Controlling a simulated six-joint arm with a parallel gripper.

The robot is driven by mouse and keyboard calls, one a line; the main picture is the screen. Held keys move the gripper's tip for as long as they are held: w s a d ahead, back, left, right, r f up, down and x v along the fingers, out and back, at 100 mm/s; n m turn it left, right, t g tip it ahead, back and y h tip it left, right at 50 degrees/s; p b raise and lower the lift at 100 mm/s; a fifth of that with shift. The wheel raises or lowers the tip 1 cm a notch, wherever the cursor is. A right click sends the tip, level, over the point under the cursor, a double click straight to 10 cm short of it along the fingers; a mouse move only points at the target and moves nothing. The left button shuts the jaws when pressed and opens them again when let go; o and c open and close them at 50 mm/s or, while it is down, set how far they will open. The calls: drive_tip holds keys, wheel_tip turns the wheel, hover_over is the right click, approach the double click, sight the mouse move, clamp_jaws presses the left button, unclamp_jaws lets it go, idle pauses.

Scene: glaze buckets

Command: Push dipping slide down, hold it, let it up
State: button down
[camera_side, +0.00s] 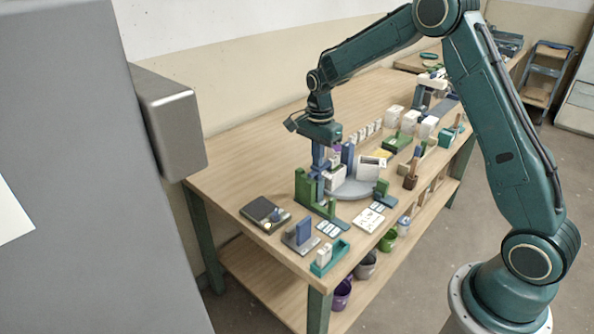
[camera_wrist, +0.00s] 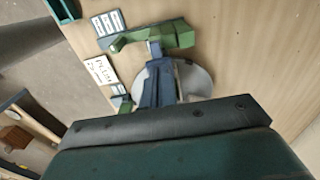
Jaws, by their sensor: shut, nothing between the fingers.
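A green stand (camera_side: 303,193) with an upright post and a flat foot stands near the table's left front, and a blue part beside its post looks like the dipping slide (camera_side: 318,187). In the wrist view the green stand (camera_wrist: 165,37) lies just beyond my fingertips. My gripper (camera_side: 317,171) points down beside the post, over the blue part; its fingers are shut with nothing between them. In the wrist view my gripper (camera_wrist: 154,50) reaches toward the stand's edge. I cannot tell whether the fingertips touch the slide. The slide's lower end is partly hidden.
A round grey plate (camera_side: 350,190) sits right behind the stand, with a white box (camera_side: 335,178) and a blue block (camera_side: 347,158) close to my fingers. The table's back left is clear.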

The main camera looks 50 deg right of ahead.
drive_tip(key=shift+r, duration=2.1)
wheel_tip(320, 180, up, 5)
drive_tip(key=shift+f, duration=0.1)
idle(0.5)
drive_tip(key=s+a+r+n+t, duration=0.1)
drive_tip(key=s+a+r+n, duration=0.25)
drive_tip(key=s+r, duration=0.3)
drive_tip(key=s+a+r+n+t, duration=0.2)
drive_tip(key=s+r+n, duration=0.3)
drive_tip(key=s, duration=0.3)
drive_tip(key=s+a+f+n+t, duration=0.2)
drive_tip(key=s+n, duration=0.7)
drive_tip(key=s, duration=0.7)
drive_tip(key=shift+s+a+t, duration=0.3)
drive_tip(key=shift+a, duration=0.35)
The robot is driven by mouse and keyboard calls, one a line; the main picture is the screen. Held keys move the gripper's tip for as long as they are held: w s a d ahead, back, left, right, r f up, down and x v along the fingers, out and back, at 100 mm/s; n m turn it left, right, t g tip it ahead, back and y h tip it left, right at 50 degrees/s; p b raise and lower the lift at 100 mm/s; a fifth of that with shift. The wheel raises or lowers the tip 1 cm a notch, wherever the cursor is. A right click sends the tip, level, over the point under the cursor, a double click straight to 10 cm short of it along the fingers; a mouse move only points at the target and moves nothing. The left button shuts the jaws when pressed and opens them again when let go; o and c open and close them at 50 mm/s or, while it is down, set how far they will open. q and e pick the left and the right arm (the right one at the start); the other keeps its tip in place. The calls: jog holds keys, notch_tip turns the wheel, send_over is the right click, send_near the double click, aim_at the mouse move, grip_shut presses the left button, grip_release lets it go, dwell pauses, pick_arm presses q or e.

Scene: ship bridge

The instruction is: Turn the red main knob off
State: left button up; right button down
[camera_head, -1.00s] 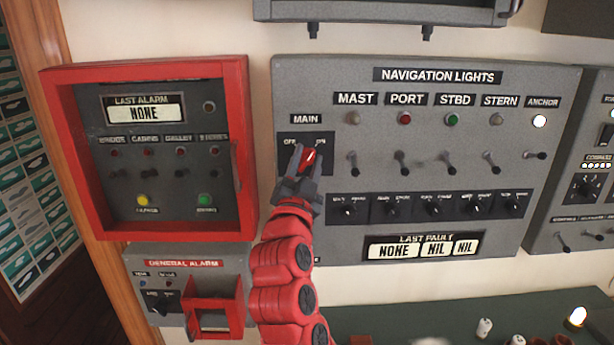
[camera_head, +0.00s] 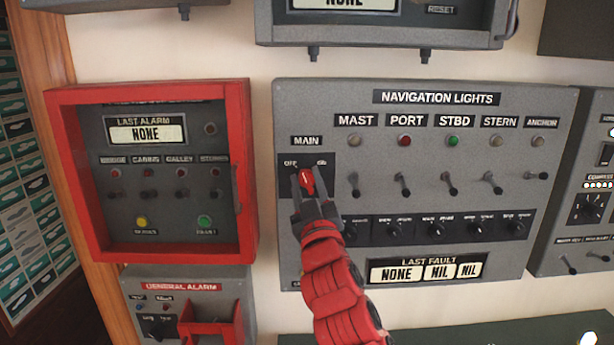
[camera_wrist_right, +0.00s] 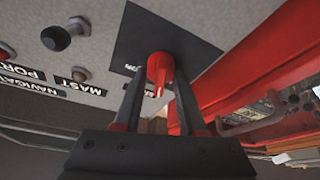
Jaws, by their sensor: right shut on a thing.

------------------------------------------------

Quote exactly, and only, the lines from the line containing "Scene: ship bridge" through the final line of the records above, both included, omitting any pictures.

- [ANSWER TO THIS TASK]
Scene: ship bridge

The instruction is: Turn the red main knob off
State: left button up; right button down
[camera_head, -1.00s] 
[camera_head, +0.00s] 
[camera_wrist_right, +0.00s] 
Jaws, by their sensor: right shut on a thing.

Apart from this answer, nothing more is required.